L'entreprise, au sens de l'article 80, si elle est nécessairement une personne physique ou morale, sujet de droit, comme l'affirme votre jurisprudence, ne peut évidemment être que celle dans les établissements de laquelle est fabriqué un des produits figurant à l'annexe I, qui définit les expressions «charbon» et «acier». Il en est ainsi tout spécialement pour ce qui concerne la perception du prélèvement général qui

«est dû par chaque entreprise sur le tonnage de sa production imposable» (art. 4-1 de la décision no 2-52),

ainsi que nous l'avions rappelé dans nos conclusions sur les affaires Phoenix-Rheinrohr et autres (Recueil, V, p. 194). Nous supposons que les versements au titre du prélèvement sont effectués par les filiales et non par la société mère. Il doit en être de même de la contribution de péréquation, qui constitue une dette de la société productrice d'acier à raison des tonnages de ferraille d'achat qu'elle consomme dans ses usines. S'agissant ici de la consommation de ferraille, c'est l'activité
industrielle de production qui est le critère décisif et non l'activité financière et administrative exercée par le holding. La ferraille est donc une «ressource propre» de la filiale, et non de la société mère, et, lorsque cette ressource provient des chutes d'une autre filiale, qui élabore un autre produit, il s'agit bien de ferraille d'achat.
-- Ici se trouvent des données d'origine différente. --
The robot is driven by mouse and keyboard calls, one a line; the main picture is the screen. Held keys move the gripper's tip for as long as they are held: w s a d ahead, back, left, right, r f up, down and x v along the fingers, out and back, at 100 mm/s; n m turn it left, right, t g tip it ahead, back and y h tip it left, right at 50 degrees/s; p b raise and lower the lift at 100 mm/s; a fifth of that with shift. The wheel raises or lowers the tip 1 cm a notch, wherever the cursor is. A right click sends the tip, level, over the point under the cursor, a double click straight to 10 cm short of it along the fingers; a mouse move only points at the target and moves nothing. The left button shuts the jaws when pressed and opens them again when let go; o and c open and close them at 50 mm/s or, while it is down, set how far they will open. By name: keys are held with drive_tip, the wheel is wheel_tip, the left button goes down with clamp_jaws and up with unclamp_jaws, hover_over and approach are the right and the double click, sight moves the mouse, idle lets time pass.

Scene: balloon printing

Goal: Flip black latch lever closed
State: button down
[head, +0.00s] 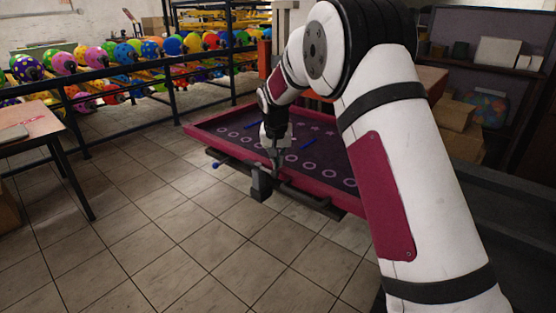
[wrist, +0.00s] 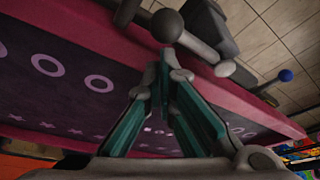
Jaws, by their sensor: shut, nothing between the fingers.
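The screen frame has a magenta rim (head: 222,147) and a dark panel with pale rings and stars. A dark grey latch block (head: 261,184) is at its front edge, with dark bars beside it. In the wrist view, a black ball knob (wrist: 167,26), seemingly the latch lever's end, is just beyond my fingertips, and the latch block (wrist: 208,28) is behind it. I cannot tell whether they touch. My gripper (head: 277,172) points down at the frame's front edge. In the wrist view its fingers (wrist: 166,72) are together and empty.
A small blue ball (head: 215,164) sticks out left of the latch; it also shows in the wrist view (wrist: 285,75). Racks of colourful balloons (head: 125,53) stand behind. A table (head: 35,133) is at left. The tiled floor (head: 170,240) in front is clear.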

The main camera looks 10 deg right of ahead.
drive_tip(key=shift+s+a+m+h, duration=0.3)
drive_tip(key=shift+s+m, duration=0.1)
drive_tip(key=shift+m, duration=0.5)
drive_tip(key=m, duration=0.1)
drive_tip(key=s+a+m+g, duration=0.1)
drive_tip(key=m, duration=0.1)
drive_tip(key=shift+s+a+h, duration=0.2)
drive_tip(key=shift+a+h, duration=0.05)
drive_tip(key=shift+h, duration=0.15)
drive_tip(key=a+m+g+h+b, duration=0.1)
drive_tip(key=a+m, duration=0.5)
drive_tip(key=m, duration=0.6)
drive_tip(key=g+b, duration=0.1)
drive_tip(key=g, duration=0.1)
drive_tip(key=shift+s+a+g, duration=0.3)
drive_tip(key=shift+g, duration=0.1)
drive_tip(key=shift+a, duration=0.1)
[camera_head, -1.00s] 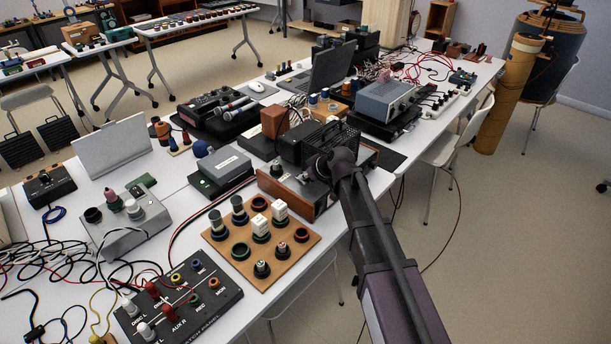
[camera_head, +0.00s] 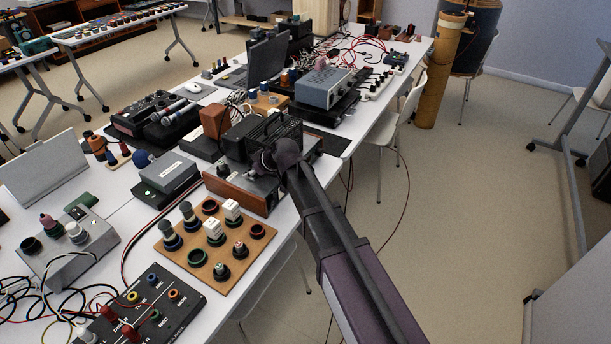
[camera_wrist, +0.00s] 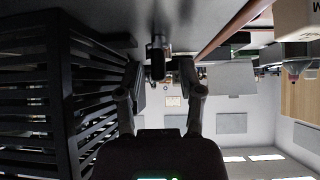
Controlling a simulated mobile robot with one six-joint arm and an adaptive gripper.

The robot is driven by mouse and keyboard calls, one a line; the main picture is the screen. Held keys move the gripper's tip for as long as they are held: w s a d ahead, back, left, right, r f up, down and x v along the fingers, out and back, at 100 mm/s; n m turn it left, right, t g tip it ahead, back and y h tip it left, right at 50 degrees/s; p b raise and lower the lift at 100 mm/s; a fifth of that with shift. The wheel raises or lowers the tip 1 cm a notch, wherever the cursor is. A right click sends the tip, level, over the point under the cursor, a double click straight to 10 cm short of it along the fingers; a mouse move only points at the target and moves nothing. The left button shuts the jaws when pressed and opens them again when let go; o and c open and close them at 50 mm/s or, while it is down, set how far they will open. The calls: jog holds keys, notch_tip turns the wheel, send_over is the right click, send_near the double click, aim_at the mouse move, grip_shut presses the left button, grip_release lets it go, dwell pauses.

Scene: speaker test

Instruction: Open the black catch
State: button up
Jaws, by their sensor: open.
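My gripper (camera_wrist: 160,82) is open in the wrist view, with a finger on each side. A small black upright piece (camera_wrist: 157,62) shows between the fingertips; it looks like the black catch, but I cannot tell whether a finger touches it. In the head view my gripper (camera_head: 268,158) is at the front of the black vented box (camera_head: 262,136), above a wood-fronted unit (camera_head: 240,190). My own arm hides part of the box front there, and I cannot make out the catch in that view.
Black slats (camera_wrist: 65,95) fill the left of the wrist view, close to the fingers. A wooden board with knobs (camera_head: 215,250), a grey box (camera_head: 167,177) and loose cables lie on the white table. The floor right of the table is mostly clear.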

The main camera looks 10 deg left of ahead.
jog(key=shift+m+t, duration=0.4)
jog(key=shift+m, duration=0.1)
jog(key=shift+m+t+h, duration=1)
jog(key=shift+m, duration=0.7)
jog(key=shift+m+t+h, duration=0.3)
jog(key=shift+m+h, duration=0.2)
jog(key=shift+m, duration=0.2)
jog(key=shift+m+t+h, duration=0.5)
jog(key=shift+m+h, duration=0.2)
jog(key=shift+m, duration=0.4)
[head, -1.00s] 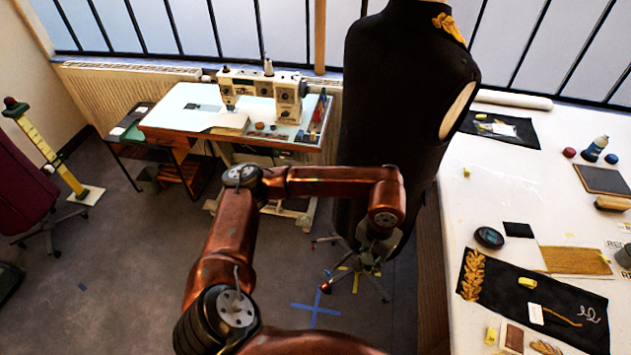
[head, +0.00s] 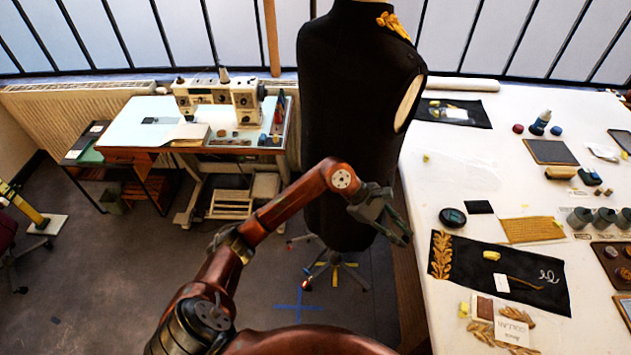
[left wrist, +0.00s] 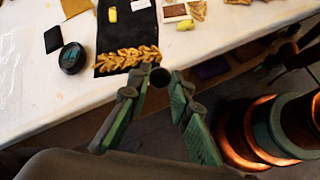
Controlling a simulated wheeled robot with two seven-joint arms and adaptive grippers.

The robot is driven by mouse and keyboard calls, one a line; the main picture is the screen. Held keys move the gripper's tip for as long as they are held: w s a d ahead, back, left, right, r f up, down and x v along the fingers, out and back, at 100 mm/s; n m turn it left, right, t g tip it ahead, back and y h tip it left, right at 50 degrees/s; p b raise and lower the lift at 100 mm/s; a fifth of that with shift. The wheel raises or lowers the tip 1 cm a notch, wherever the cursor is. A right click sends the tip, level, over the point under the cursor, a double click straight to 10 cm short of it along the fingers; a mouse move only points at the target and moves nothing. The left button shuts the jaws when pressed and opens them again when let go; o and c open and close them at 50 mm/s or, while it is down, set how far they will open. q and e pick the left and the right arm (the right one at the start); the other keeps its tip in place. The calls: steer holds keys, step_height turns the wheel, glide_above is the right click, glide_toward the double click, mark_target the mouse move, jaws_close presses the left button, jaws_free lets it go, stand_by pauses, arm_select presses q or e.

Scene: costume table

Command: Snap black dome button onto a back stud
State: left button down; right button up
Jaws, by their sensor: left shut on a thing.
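My left gripper (head: 403,238) hangs at the left edge of the white table, in front of the dress form. In the left wrist view its two fingers (left wrist: 160,84) are shut on a small dark round piece (left wrist: 160,77), which looks like the black dome button. The piece is held near the tips, off the table. In the head view the piece is too small to make out. I cannot make out a back stud for certain. My right gripper is not in view.
The white table (head: 450,180) holds a black cloth with gold leaf braid (head: 441,255), a round black object (head: 452,217), several dark cups (head: 604,218) and a brown tray (head: 600,250). The black dress form (head: 345,120) stands beside the table. A sewing table (head: 140,135) is further left.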

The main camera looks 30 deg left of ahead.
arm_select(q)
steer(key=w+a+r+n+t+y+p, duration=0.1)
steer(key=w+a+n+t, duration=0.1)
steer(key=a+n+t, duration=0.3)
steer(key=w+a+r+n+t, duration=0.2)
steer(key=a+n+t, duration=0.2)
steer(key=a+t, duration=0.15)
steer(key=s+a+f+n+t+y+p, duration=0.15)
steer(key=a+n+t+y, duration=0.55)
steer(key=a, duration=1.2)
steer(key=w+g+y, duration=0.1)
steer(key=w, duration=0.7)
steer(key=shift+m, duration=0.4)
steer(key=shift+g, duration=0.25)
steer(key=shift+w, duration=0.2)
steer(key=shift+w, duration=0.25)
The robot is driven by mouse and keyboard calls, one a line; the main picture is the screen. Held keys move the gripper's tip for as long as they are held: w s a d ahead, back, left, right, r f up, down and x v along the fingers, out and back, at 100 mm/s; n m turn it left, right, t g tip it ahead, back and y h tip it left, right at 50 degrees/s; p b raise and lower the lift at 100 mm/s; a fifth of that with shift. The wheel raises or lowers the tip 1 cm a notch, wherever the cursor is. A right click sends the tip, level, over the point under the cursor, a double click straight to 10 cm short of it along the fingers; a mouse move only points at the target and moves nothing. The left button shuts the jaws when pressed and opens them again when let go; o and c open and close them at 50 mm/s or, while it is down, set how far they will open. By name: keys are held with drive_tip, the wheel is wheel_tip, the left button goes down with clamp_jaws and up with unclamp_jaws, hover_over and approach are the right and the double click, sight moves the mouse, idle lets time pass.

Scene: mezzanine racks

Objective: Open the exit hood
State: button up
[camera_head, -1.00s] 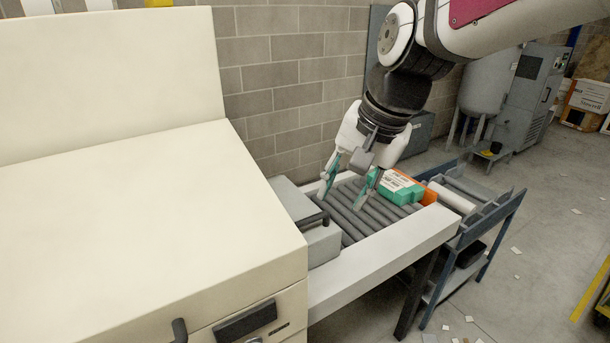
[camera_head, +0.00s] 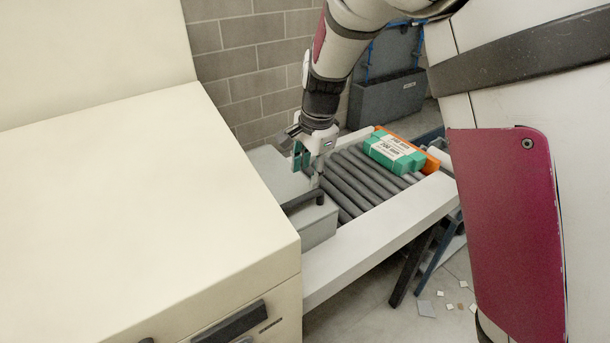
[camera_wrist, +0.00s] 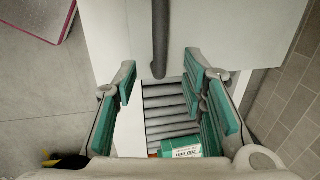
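The exit hood (camera_head: 318,226) is a grey box at the machine's outlet, over the near end of the roller conveyor. It looks closed, with a dark bar handle (camera_head: 304,201) along its front edge. My gripper (camera_head: 308,170) is just above the hood near the handle's far end. In the wrist view my gripper (camera_wrist: 165,88) is open, with green-padded fingers apart and nothing between them. The handle (camera_wrist: 160,40) shows there ahead of the gap between the fingers, against the pale hood (camera_wrist: 205,30). I cannot tell whether any finger touches the hood.
The large cream machine (camera_head: 150,190) fills the left. Green-and-white boxes (camera_head: 394,152) lie on the rollers (camera_head: 355,185) by an orange end piece (camera_head: 432,162). A block wall (camera_head: 245,65) stands behind. Scraps (camera_head: 427,308) lie on the floor.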

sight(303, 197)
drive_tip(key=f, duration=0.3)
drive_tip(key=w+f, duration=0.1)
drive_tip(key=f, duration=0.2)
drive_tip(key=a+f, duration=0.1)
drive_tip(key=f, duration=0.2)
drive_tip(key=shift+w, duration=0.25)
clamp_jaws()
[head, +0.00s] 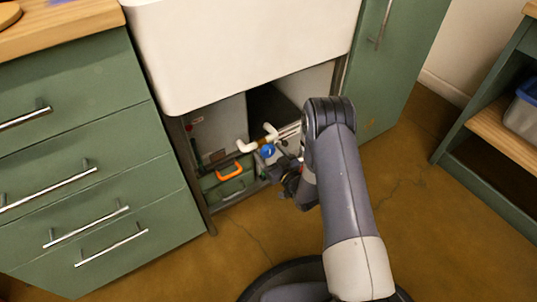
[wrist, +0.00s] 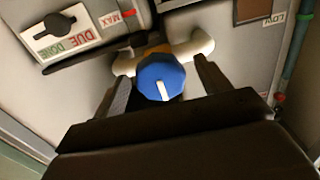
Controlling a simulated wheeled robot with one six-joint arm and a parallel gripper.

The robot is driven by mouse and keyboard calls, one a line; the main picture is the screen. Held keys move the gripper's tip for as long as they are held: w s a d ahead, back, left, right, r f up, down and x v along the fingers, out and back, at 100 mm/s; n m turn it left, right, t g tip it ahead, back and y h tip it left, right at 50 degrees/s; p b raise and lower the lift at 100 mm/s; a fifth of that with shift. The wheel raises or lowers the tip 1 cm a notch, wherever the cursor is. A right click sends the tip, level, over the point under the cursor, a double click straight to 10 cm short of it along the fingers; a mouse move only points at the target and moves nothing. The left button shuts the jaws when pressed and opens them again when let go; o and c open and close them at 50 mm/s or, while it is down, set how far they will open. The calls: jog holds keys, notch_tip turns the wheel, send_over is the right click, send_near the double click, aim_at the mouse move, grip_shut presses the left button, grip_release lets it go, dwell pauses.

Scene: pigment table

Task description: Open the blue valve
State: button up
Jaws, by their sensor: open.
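The blue valve (head: 267,150) is a small round knob on white and copper piping under the sink. In the wrist view, the blue valve (wrist: 160,78) shows a pale mark near its lower edge and sits in front of a white pipe (wrist: 196,46). My gripper (wrist: 162,88) is open, with one finger on each side of the knob. I cannot tell whether the fingers touch it. In the head view, my gripper (head: 287,177) is partly hidden by my arm, beside the valve at the cabinet opening.
A green box with an orange handle (head: 229,171) stands left of the valve. A black switch on a DUE/DONE plate (wrist: 55,25) and a red MAX marker (wrist: 128,14) are on the panel behind. The white sink (head: 240,50) overhangs the opening. Green drawers (head: 90,160) flank it.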

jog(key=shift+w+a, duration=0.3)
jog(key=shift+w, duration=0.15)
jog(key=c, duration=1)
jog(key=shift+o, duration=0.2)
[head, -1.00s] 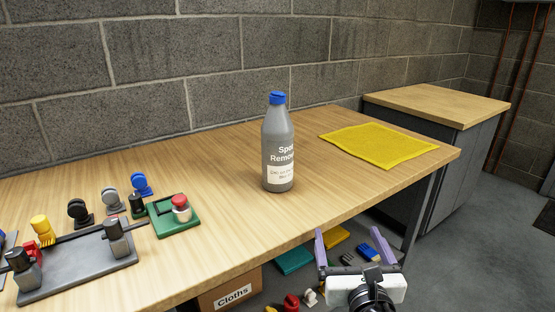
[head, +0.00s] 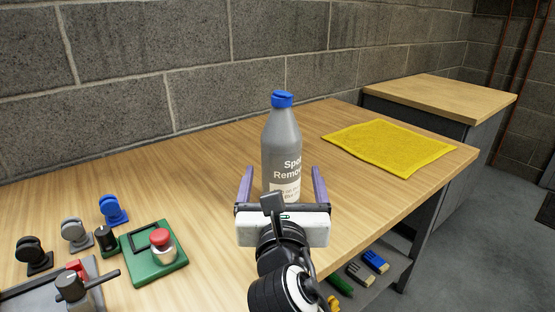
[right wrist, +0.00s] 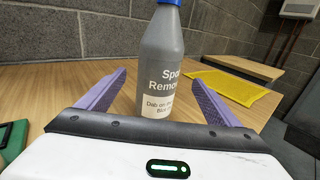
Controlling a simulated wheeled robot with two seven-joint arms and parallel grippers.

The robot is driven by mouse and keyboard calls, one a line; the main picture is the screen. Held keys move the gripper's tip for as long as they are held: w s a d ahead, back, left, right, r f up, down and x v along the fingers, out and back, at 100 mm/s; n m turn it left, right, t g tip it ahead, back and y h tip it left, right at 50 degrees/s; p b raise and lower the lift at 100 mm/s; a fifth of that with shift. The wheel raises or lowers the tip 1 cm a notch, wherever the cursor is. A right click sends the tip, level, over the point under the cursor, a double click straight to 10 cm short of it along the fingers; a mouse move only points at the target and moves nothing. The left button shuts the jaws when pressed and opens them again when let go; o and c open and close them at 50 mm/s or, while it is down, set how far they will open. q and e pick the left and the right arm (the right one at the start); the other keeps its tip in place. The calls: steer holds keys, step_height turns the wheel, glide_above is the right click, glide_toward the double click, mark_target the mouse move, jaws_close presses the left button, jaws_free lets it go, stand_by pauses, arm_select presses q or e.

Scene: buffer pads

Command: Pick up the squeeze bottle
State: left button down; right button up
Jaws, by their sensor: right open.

b) L'absence prétendue d'achat au sens du droit civil

C'est, Messieurs, avec une certaine timidité que nous nous aventurons sur le terrain du droit civil allemand. Mais le critère civiliste retenu par votre jurisprudence nous contraint à suivre les parties sur ce terrain.

Examinons d'abord le cas Hoesch, que vous a exposé le professeur Aubin. Une clause de réserve de propriété a été produite, sous forme d'une lettre datée du 29 août 1953 et adressée par Westfalenhütte, Dortmund, à Hohenlimburger Walzwerke, qui contient le passage suivant (nous traduisons):

«Les chutes de produits et autres restes qui sont récupérés au cours de la transformation de ces produits et qui sont inutilisables pour vous ne vous sont pas vendus; ces déchets restent notre propriété et seront donc portés à votre actif à concurrence du prix de la ferraille lors du décompte global de toutes les livraisons de demi-produits.

Nous vous prions de veiller à ce que les chutes et autres restes inutilisables provenant de nos livraisons soient conservés séparément des chutes provenant de la transformation des produits que vous recevez de tiers.»

D'après la requérante, une telle réserve de propriété serait conforme au paragraphe 950 du code civil allemand, aux termes duquel

«celui qui, par le travail ou la transformation, crée une chose mobilière nouvelle acquiert la propriété de celle-ci, à moins que la valeur du travail ou de la transformation soit notablement inférieure à celle de la matière employée…»,

ce qui serait le cas. En tout cas, cette disposition ne serait pas d'ordre public et permettrait de régler contractuellement la question de propriété dans le sens voulu par les intéressés.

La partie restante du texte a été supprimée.